Raymond Chandler wrote some of the most sophisticated works of American crime fiction. From his beginnings as a Black Mask contributor to his internationally best-selling novel Farewell My Lovely, it’s Chandler's depictions of corruption, crime and hard-boiled existentialism that define the dark side of mid-20th-century Los Angeles in our collective consciousness.
Tom Williams' study of Chandler succeeds as a scholarly work of research, using Chandler's letters to illustrate, among other things, why Chandler began writing (for the money) or why he was so reviled by Hollywood Studio honchos (he was a demanding and near-perpetual drunk who as often as not would simply stop working and go home). A Mysterious Something in the Light also corrects certain legends that surround the idiosyncratic writer, some of which seem to have been crafted by Chandler himself. As Williams says, “During his lifetime many of his readers instinctively believed that Chandler was someone far tougher, much younger, and certainly less tweedy than Ray in fact was.” Chandler seemed to consider himself a bit of a Romeo—particularly after the death of his wife—and portrayed himself thusly in his letters and in person. Consider that Chandler lived with his mother nearly until her death near the beginning of his writing career—then spent the last ten years living with his mother and his wife, who had been his best friend's mother.
Williams' biography convincingly portrays Chandler the man as essentially a repressed, middle-class English school boy with upper-class pretensions. Chandler the writer is presented as a man of great imagination who could write exceptional dialogue (a big reason Hollywood was initially drawn to him), but who possessed unconventional methods. He never knew how his stories would end, preferring the torturous piecing together of scene after scene until the “right” ending inevitably presented itself. While Chandler aspired to write literature, his writing during his lifetime never escaped the world of the pulps.

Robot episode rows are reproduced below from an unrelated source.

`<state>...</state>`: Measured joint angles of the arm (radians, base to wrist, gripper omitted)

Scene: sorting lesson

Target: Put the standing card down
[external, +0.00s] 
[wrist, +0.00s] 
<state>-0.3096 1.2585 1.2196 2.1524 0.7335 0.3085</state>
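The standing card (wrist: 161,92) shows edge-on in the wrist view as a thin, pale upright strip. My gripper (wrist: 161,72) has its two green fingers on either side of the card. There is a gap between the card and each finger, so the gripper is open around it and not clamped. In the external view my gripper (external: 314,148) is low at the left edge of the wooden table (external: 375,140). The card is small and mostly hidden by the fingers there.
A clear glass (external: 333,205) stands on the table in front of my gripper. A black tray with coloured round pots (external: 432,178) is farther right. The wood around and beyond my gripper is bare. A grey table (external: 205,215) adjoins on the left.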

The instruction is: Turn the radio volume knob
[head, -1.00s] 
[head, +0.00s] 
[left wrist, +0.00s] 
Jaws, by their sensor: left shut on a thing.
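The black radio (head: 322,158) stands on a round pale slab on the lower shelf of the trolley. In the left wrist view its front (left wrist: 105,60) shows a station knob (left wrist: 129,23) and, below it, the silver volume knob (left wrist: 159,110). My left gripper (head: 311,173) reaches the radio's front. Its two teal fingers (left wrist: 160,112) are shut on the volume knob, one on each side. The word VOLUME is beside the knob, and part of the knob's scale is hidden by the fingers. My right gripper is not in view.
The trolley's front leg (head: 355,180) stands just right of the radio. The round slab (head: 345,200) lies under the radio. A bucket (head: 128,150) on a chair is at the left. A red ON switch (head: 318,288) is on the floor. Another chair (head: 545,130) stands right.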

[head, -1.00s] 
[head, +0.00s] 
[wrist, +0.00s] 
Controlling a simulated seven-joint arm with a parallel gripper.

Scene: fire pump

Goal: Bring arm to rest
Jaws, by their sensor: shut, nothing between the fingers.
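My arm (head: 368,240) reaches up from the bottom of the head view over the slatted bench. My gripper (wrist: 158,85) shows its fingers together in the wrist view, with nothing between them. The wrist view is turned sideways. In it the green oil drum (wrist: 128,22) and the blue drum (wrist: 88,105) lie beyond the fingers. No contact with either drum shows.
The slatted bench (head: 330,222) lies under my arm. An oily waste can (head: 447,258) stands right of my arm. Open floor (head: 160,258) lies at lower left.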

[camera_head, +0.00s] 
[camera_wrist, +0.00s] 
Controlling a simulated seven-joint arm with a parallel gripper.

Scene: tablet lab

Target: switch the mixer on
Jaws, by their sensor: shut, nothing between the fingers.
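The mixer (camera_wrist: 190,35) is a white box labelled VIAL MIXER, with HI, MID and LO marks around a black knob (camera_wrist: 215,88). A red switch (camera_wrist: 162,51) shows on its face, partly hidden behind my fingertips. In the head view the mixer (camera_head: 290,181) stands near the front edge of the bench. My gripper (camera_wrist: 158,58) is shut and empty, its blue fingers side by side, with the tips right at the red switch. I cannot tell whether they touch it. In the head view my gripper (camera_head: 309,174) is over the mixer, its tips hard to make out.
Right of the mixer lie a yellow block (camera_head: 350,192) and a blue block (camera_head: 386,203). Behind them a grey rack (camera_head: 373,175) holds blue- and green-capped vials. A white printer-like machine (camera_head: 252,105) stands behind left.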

Unlike previous Chandler biographies (and there are only three), A Mysterious Something in the Light doesn't rely on Chandler's hopeless alcoholism to define him. Though Williams necessarily chronicles Chandler's struggles with liquor, he also ferrets out the idiosyncrasies that so marked Chandler as an outsider in his world, be it as a husband, an Englishman, a celebrity or a Hollywood screenwriter.